▶ [Required work]: Among the lines of the listing below, retype exactly those from the one containing "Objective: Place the" through the one containing "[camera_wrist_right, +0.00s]", both included. Do not include pictures.

== Information shown

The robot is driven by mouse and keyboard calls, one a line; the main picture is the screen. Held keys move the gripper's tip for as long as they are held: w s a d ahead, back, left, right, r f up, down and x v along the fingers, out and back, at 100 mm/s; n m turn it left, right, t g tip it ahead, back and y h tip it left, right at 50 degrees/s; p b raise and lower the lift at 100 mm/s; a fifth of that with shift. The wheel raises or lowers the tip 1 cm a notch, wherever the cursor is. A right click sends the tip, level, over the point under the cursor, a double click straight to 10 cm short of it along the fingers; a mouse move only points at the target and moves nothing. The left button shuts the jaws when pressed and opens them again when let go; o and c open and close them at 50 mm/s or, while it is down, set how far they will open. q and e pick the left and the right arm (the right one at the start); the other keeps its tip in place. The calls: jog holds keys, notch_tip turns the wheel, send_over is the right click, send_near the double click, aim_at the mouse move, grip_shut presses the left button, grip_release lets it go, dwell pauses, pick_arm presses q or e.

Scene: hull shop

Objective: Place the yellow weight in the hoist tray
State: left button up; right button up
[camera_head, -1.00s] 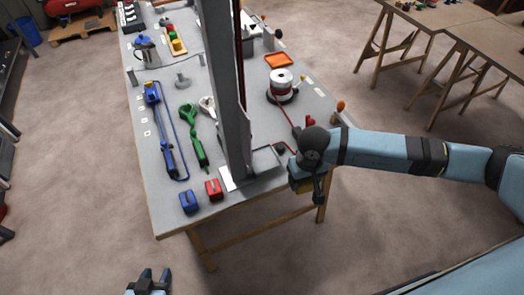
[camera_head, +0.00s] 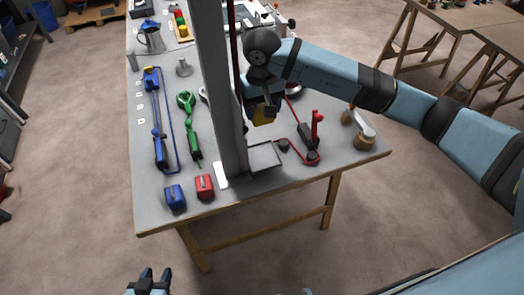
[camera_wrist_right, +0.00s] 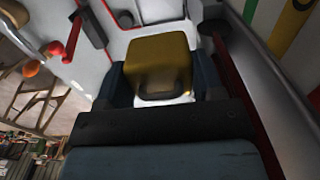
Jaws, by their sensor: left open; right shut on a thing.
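The yellow weight (camera_head: 263,116) is in my right gripper (camera_head: 262,108), held up beside the hoist's post (camera_head: 222,90). In the right wrist view the yellow weight (camera_wrist_right: 158,62) sits between both fingers. The hoist tray (camera_head: 266,168) is a shallow grey tray at the post's foot and looks empty. In the head view the weight appears just above the tray, on its far side; its exact height over the tray is hard to tell. My left gripper (camera_head: 148,280) is open and empty, low in front of the table.
A blue weight (camera_head: 175,196) and a red weight (camera_head: 205,186) stand at the table's front edge. Green (camera_head: 193,135) and blue tackle (camera_head: 159,145) lie left of the post. A red-handled item (camera_head: 315,128) is right of the tray. The tall post stands close to my right gripper.

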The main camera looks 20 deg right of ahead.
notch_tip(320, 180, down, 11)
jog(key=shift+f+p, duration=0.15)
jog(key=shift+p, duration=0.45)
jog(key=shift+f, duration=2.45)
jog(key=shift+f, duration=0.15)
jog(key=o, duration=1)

====

▶ [Written response]:
Objective: Place the yellow weight in the hoist tray
State: left button up; right button up
[camera_head, -1.00s] 
[camera_head, +0.00s] 
[camera_wrist_right, +0.00s] 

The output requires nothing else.